____ INPUT ROWS

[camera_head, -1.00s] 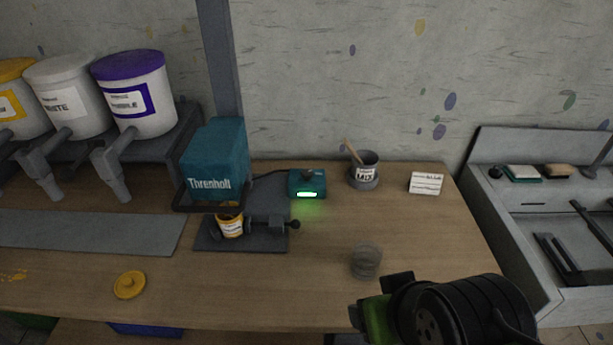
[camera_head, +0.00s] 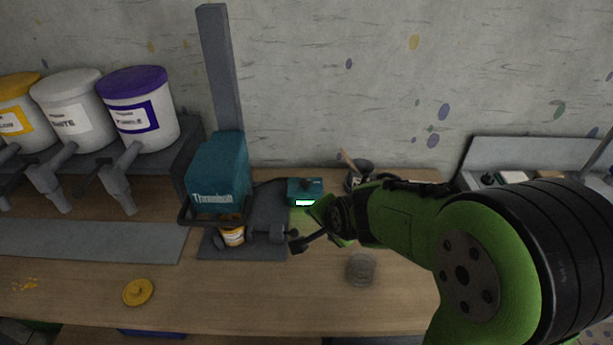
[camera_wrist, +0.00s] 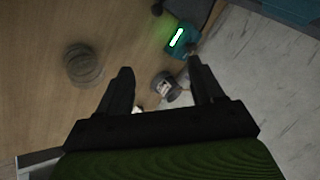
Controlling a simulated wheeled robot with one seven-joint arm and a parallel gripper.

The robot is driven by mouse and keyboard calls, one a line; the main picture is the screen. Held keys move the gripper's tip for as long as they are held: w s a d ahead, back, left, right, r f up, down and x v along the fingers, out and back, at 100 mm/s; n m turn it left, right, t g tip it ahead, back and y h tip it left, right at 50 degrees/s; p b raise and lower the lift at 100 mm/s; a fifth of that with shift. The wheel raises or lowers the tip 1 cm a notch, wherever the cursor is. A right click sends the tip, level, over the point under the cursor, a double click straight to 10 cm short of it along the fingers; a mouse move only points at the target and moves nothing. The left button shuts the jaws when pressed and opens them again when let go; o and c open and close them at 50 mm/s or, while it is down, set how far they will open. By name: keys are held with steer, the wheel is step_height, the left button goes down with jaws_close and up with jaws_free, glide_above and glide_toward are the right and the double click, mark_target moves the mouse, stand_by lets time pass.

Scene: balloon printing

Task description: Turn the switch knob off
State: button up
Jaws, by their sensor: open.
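The switch box (camera_head: 301,197) is a small teal box with a dark knob (camera_head: 307,183) on top and a lit green display (camera_head: 304,202) on its front. It stands on the table, right of the teal Threnholl machine (camera_head: 217,172). In the wrist view the switch box (camera_wrist: 181,42) is near the top, beyond the fingertips. My gripper (camera_wrist: 160,78) is open with nothing between its fingers. In the head view my green arm reaches in from the right, and its end is close to the box's right side. The knob's exact angle is too small to tell.
A grey mixing cup (camera_wrist: 166,88) stands right of the box, partly hidden by my arm in the head view. A clear cup (camera_head: 361,269) is on the table in front. A yellow lid (camera_head: 138,292) lies at front left.

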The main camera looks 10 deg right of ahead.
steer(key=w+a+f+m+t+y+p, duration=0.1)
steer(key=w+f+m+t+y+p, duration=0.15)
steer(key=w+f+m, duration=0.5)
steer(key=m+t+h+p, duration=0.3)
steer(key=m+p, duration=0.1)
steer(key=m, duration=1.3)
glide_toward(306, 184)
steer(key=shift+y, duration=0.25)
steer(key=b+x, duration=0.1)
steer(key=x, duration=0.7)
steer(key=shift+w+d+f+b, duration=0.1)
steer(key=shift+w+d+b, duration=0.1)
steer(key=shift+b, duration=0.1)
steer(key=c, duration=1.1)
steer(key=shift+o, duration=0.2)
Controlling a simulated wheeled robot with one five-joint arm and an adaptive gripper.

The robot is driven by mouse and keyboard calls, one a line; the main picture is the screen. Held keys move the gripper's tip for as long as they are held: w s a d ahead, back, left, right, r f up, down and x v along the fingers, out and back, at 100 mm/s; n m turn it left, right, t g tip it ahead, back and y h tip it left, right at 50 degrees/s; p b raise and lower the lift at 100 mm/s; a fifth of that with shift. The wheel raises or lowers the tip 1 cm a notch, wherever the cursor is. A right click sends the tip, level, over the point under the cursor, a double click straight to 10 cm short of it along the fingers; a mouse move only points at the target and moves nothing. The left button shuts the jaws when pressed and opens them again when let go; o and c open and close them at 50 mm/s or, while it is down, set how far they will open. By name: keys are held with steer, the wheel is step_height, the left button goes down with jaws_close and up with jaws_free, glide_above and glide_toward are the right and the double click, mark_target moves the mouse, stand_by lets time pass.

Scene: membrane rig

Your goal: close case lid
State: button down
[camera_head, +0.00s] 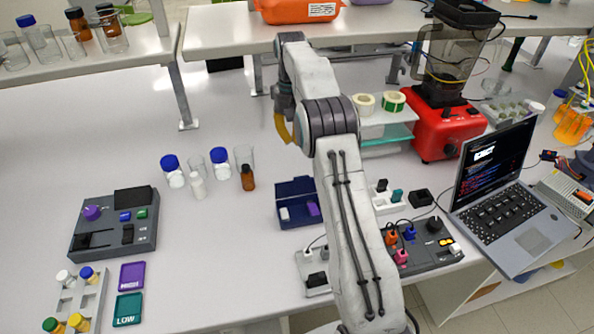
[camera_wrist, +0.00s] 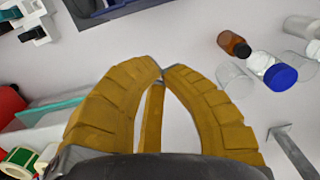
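The small dark blue case (camera_head: 297,222) stands open on the bench in the head view, beside my arm. Its lid (camera_head: 295,187) seems to stand up at the back. A white item and a purple item (camera_head: 313,208) lie inside. My arm hides what is to its right. In the wrist view, part of the dark blue case (camera_wrist: 110,12) shows at the top edge, beyond my fingertips. My gripper (camera_wrist: 161,74) has yellow fingers whose tips meet, with nothing between them. In the head view, my gripper (camera_head: 284,130) is above the bench, behind the case and apart from it.
Several vials and beakers, including a brown bottle (camera_head: 247,178), stand left of the case. A grey control box (camera_head: 115,225) is farther left. A red blender base (camera_head: 440,132), a laptop (camera_head: 505,210) and a cabled panel (camera_head: 425,246) are on the right. Bench behind the vials is clear.

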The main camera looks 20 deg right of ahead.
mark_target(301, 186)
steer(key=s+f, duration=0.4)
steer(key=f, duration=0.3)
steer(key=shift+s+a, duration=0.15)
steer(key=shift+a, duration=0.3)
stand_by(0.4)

________

GOAL OF THE EXERCISE:
Wherever a line in the data above holds "simulated", copy that line.

SOLUTION FOR THIS EXERCISE:
Controlling a simulated wheeled robot with one seven-joint arm and a parallel gripper.
Controlling a simulated wheeled robot with one five-joint arm and an adaptive gripper.

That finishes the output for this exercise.